:: Stored data ::

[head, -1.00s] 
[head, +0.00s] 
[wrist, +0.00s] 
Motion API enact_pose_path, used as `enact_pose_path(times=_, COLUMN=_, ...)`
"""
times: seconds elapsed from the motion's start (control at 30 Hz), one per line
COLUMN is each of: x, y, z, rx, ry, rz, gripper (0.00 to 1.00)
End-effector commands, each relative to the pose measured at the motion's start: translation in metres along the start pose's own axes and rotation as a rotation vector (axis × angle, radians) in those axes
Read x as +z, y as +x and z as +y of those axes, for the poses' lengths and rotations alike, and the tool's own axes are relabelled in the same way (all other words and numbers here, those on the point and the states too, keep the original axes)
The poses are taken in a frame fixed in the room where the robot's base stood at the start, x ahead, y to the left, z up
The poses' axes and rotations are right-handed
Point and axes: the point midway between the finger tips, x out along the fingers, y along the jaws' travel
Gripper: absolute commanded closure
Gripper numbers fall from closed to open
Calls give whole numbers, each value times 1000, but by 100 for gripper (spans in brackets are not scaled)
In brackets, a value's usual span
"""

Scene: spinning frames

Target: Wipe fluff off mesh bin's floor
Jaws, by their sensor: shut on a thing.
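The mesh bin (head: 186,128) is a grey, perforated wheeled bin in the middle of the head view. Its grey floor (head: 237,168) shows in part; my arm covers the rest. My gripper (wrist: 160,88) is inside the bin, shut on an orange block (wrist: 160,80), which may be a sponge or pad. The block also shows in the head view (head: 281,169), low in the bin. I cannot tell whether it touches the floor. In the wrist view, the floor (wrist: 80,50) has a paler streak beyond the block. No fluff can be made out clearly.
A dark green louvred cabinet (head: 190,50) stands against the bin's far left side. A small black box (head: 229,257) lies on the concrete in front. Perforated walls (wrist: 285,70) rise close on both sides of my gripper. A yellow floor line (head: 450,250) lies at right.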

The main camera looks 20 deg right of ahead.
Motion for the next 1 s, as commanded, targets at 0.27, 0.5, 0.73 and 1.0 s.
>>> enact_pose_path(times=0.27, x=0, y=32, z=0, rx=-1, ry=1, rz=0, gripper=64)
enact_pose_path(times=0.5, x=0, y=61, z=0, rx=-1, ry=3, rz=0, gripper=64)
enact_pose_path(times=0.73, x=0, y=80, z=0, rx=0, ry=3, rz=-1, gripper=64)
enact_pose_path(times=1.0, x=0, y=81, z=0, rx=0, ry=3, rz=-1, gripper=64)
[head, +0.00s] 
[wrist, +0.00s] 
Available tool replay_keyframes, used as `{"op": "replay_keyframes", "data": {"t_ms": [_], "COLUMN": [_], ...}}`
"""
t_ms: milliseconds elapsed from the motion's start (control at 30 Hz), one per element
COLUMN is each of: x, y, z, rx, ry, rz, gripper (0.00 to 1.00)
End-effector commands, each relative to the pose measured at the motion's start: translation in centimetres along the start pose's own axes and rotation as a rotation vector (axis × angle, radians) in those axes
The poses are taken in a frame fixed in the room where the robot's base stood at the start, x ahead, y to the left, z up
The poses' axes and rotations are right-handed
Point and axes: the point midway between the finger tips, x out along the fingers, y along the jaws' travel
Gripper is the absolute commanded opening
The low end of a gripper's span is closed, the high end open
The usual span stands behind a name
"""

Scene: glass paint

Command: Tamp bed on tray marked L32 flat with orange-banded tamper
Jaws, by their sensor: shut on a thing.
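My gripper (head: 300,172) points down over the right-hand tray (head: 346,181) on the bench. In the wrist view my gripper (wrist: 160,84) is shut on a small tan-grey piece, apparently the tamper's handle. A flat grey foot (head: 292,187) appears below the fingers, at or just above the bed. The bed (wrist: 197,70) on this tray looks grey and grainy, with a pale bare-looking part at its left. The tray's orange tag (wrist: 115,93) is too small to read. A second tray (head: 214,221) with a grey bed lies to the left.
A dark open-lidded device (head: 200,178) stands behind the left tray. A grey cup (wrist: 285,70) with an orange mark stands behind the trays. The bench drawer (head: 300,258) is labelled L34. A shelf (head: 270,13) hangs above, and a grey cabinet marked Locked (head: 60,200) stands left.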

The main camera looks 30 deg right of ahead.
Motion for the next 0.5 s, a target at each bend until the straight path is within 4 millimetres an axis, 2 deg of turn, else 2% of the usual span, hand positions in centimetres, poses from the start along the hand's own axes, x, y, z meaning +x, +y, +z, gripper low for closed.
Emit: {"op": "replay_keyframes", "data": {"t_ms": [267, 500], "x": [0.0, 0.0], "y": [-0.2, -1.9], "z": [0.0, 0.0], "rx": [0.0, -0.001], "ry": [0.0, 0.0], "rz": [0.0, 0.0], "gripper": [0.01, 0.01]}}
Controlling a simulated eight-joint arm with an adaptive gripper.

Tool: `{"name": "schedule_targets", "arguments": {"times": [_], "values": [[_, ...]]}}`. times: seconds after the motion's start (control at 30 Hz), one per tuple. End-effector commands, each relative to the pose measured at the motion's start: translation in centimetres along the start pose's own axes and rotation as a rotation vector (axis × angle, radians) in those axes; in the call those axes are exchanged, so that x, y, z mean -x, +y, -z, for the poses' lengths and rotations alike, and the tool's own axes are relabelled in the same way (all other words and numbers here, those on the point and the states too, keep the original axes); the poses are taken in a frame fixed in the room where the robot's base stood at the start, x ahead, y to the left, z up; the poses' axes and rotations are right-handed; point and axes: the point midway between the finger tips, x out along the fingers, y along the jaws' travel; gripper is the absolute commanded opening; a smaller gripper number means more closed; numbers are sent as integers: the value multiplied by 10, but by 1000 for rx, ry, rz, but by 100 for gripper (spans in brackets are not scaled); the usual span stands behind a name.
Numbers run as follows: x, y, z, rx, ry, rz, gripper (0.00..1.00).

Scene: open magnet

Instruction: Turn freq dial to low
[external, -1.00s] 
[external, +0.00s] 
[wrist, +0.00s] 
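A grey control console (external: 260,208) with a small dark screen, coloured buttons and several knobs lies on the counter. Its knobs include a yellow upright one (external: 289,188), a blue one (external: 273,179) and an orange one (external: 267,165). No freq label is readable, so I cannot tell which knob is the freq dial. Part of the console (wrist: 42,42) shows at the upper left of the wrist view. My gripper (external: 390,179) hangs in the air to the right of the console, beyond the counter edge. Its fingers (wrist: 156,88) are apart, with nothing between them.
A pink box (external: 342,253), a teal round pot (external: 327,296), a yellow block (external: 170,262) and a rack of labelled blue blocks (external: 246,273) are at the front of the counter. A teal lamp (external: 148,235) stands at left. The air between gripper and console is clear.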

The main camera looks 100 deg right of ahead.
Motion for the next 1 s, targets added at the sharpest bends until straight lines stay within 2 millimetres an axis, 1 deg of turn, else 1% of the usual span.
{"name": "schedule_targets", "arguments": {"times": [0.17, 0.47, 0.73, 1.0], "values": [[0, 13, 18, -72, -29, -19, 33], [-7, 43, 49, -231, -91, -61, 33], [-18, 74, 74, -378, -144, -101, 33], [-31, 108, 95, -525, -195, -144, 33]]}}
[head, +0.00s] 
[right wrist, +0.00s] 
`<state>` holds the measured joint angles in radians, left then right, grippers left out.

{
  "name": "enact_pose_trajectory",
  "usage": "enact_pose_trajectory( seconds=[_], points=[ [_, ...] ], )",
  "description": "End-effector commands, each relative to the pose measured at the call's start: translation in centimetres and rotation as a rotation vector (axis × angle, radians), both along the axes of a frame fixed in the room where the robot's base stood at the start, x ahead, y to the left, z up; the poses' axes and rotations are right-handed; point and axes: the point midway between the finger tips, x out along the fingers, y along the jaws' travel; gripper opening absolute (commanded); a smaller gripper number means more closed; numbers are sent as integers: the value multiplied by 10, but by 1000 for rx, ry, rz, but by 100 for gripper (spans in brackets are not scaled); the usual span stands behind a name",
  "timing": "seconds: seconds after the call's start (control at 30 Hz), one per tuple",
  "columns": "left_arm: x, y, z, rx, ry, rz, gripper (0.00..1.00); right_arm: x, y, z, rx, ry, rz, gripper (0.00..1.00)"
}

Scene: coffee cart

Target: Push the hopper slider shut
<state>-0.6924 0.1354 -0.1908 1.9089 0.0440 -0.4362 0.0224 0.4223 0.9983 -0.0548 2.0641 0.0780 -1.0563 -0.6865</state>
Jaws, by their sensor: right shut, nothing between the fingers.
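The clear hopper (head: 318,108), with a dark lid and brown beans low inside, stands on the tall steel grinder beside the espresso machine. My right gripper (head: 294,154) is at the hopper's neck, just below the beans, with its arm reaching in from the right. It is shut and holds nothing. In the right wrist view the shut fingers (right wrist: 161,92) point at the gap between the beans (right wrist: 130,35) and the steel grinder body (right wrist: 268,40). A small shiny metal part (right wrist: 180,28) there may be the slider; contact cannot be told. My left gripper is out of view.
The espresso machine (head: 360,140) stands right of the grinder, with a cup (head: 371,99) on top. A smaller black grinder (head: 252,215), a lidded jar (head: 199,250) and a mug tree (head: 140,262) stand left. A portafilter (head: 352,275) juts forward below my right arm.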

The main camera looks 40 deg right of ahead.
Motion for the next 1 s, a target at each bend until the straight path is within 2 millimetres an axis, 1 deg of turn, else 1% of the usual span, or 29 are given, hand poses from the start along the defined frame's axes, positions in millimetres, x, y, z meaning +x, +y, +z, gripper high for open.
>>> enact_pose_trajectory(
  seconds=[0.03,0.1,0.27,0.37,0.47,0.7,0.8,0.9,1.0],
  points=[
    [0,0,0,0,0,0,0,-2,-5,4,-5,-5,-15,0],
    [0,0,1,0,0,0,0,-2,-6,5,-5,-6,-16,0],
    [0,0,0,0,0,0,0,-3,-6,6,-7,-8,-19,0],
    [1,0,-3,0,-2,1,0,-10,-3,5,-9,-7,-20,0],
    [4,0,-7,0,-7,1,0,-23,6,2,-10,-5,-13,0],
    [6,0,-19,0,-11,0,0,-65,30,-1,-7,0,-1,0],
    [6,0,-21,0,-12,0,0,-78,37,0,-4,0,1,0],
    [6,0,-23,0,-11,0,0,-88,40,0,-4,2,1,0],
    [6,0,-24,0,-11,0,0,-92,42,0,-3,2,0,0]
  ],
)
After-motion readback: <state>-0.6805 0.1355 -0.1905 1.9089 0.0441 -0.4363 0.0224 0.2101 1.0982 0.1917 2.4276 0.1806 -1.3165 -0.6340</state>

:::

Required work
Between the line containing "rz, gripper (0.00..1.00);" and the line containing "Motion for the next 1 s, a target" lies the part to return. Return it exactly, counting both of those lines.

Task answer
  "columns": "left_arm: x, y, z, rx, ry, rz, gripper (0.00..1.00); right_arm: x, y, z, rx, ry, rz, gripper (0.00..1.00)"
}

Scene: coffee cart

Target: Push the hopper slider shut
<state>-0.6924 0.1354 -0.1908 1.9089 0.0440 -0.4362 0.0224 0.4223 0.9983 -0.0548 2.0641 0.0780 -1.0563 -0.6865</state>
Jaws, by their sensor: right shut, nothing between the fingers.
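The clear hopper (head: 318,108), with a dark lid and brown beans low inside, stands on the tall steel grinder beside the espresso machine. My right gripper (head: 294,154) is at the hopper's neck, just below the beans, with its arm reaching in from the right. It is shut and holds nothing. In the right wrist view the shut fingers (right wrist: 161,92) point at the gap between the beans (right wrist: 130,35) and the steel grinder body (right wrist: 268,40). A small shiny metal part (right wrist: 180,28) there may be the slider; contact cannot be told. My left gripper is out of view.
The espresso machine (head: 360,140) stands right of the grinder, with a cup (head: 371,99) on top. A smaller black grinder (head: 252,215), a lidded jar (head: 199,250) and a mug tree (head: 140,262) stand left. A portafilter (head: 352,275) juts forward below my right arm.

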The main camera looks 40 deg right of ahead.
Motion for the next 1 s, a target at each bend until the straight path is within 2 millimetres an axis, 1 deg of turn, else 1% of the usual span, or 29 are given, hand poses from the start along the defined frame's axes, positions in millimetres, x, y, z meaning +x, +y, +z, gripper high for open.

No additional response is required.